-- Begin Material shown --
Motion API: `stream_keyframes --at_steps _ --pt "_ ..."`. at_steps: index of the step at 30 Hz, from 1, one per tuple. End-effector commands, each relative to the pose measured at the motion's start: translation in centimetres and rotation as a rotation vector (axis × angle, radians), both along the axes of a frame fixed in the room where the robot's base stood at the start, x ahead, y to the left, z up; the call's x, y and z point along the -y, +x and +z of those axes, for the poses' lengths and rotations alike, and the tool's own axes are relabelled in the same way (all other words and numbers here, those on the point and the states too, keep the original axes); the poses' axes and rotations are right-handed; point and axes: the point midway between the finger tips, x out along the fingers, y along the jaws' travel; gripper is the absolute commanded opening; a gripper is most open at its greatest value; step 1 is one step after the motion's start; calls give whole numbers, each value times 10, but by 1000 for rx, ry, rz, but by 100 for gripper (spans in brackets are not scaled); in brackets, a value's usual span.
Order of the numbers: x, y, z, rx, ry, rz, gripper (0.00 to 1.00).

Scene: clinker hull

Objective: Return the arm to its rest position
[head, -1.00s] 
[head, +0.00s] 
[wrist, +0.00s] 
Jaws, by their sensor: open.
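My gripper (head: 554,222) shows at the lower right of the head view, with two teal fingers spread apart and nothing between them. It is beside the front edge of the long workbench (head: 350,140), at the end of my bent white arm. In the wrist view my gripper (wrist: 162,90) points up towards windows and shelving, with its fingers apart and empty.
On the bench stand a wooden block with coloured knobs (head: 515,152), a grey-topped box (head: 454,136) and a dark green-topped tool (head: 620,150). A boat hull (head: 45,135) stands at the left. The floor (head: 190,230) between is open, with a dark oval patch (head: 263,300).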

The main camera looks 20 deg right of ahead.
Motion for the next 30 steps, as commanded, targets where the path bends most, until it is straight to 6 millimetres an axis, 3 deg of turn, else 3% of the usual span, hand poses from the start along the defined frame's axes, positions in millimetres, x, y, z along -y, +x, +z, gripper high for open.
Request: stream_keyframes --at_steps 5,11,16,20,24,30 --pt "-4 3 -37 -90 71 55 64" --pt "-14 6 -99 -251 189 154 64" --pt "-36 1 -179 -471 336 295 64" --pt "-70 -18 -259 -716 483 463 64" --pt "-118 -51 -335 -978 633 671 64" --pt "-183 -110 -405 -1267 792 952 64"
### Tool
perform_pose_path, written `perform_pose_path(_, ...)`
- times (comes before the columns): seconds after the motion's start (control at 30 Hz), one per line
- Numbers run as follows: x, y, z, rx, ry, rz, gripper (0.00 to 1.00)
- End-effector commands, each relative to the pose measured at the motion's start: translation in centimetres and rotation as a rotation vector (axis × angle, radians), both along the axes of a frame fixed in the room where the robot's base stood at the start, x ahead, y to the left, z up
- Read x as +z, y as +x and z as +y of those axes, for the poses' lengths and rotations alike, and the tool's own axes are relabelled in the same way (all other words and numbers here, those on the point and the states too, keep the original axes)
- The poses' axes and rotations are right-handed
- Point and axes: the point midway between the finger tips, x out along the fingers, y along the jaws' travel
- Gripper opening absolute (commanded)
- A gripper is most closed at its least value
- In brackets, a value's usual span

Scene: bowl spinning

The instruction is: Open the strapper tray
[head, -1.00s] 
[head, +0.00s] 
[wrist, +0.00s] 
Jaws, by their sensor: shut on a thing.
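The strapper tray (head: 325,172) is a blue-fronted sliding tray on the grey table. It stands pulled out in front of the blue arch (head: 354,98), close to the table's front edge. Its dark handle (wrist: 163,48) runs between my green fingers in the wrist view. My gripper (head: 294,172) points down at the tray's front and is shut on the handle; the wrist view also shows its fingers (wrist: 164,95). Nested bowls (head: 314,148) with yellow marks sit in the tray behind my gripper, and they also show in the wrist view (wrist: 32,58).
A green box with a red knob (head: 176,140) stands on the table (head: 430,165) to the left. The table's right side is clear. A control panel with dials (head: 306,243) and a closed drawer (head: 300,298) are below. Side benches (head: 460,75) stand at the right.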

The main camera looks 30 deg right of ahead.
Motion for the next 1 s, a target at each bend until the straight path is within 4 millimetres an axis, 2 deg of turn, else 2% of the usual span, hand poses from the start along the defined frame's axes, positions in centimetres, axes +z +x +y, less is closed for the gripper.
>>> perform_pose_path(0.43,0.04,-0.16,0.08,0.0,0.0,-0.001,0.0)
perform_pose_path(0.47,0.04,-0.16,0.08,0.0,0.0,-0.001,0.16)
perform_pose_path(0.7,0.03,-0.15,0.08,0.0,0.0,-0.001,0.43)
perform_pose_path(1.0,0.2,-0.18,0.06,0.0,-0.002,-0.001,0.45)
-- End Material shown --
» **What you are asked to do**
Repeat the preceding lines exactly, please, every one of them.

» **Task answer**
Motion API: `stream_keyframes --at_steps _ --pt "_ ..."`. at_steps: index of the step at 30 Hz, from 1, one per tuple. End-effector commands, each relative to the pose measured at the motion's start: translation in centimetres and rotation as a rotation vector (axis × angle, radians), both along the axes of a frame fixed in the room where the robot's base stood at the start, x ahead, y to the left, z up; the call's x, y and z point along the -y, +x and +z of those axes, for the poses' lengths and rotations alike, and the tool's own axes are relabelled in the same way (all other words and numbers here, those on the point and the states too, keep the original axes); the poses' axes and rotations are right-handed; point and axes: the point midway between the finger tips, x out along the fingers, y along the jaws' travel; gripper is the absolute commanded opening; a gripper is most open at its greatest value; step 1 is one step after the motion's start; calls give whole numbers, each value times 10, but by 1000 for rx, ry, rz, but by 100 for gripper (spans in brackets are not scaled); in brackets, a value's usual span.
Order of the numbers: x, y, z, rx, ry, rz, gripper (0.00 to 1.00).

Scene: clinker hull

Objective: Return the arm to its rest position
[head, -1.00s] 
[head, +0.00s] 
[wrist, +0.00s] 
Jaws, by their sensor: open.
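My gripper (head: 554,222) shows at the lower right of the head view, with two teal fingers spread apart and nothing between them. It is beside the front edge of the long workbench (head: 350,140), at the end of my bent white arm. In the wrist view my gripper (wrist: 162,90) points up towards windows and shelving, with its fingers apart and empty.
On the bench stand a wooden block with coloured knobs (head: 515,152), a grey-topped box (head: 454,136) and a dark green-topped tool (head: 620,150). A boat hull (head: 45,135) stands at the left. The floor (head: 190,230) between is open, with a dark oval patch (head: 263,300).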

The main camera looks 20 deg right of ahead.
Motion for the next 30 steps, as commanded, targets where the path bends most, until it is straight to 6 millimetres an axis, 3 deg of turn, else 3% of the usual span, hand poses from the start along the defined frame's axes, positions in millimetres, x, y, z along -y, +x, +z, gripper high for open.
Request: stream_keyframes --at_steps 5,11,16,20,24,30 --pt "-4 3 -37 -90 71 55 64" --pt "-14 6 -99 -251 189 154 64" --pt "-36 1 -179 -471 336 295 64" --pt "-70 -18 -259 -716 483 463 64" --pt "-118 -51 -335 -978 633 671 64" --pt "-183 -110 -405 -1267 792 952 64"
### Tool
perform_pose_path, written `perform_pose_path(_, ...)`
- times (comes before the columns): seconds after the motion's start (control at 30 Hz), one per line
- Numbers run as follows: x, y, z, rx, ry, rz, gripper (0.00 to 1.00)
- End-effector commands, each relative to the pose measured at the motion's start: translation in centimetres and rotation as a rotation vector (axis × angle, radians), both along the axes of a frame fixed in the room where the robot's base stood at the start, x ahead, y to the left, z up
- Read x as +z, y as +x and z as +y of those axes, for the poses' lengths and rotations alike, and the tool's own axes are relabelled in the same way (all other words and numbers here, those on the point and the states too, keep the original axes)
- The poses' axes and rotations are right-handed
- Point and axes: the point midway between the finger tips, x out along the fingers, y along the jaws' travel
- Gripper opening absolute (commanded)
- A gripper is most closed at its least value
- In brackets, a value's usual span

Scene: bowl spinning

The instruction is: Open the strapper tray
[head, -1.00s] 
[head, +0.00s] 
[wrist, +0.00s] 
Jaws, by their sensor: shut on a thing.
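The strapper tray (head: 325,172) is a blue-fronted sliding tray on the grey table. It stands pulled out in front of the blue arch (head: 354,98), close to the table's front edge. Its dark handle (wrist: 163,48) runs between my green fingers in the wrist view. My gripper (head: 294,172) points down at the tray's front and is shut on the handle; the wrist view also shows its fingers (wrist: 164,95). Nested bowls (head: 314,148) with yellow marks sit in the tray behind my gripper, and they also show in the wrist view (wrist: 32,58).
A green box with a red knob (head: 176,140) stands on the table (head: 430,165) to the left. The table's right side is clear. A control panel with dials (head: 306,243) and a closed drawer (head: 300,298) are below. Side benches (head: 460,75) stand at the right.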

The main camera looks 30 deg right of ahead.
Motion for the next 1 s, a target at each bend until the straight path is within 4 millimetres an axis, 2 deg of turn, else 2% of the usual span, hand poses from the start along the defined frame's axes, positions in centimetres, axes +z +x +y, less is closed for the gripper.
>>> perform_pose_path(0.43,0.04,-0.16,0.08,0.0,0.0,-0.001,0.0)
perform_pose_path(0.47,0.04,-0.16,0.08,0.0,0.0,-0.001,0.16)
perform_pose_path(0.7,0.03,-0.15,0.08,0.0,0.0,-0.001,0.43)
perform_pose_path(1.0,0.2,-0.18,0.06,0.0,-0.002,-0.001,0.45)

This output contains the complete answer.